» Written exercise
Your task is to quote the listing below exactly, beginning with its first line and ending on the line bearing "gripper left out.".
++++ Given information ++++
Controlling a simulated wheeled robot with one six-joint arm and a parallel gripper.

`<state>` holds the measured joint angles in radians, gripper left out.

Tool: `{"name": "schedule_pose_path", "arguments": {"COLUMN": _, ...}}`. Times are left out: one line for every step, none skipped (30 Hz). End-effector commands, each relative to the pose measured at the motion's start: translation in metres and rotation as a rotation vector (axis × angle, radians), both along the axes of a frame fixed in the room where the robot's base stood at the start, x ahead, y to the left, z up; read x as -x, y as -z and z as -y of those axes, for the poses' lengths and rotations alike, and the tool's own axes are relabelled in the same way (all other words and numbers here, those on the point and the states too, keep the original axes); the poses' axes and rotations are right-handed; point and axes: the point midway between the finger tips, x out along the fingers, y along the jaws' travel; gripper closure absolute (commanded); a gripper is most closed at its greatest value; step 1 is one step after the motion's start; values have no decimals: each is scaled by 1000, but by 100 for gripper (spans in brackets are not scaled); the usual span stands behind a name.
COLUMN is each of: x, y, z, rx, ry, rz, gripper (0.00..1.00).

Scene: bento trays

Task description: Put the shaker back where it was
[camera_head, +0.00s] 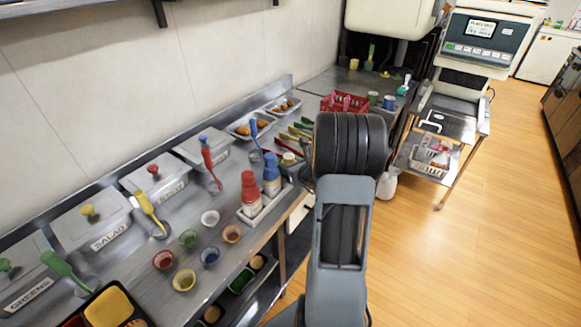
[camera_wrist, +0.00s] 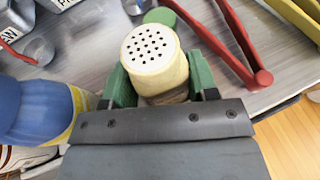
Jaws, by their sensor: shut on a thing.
++++
» Problem solution
Controlling a simulated wheeled robot with one six-joint arm and a parallel gripper.

`<state>` holds the measured joint angles in radians, gripper left out.

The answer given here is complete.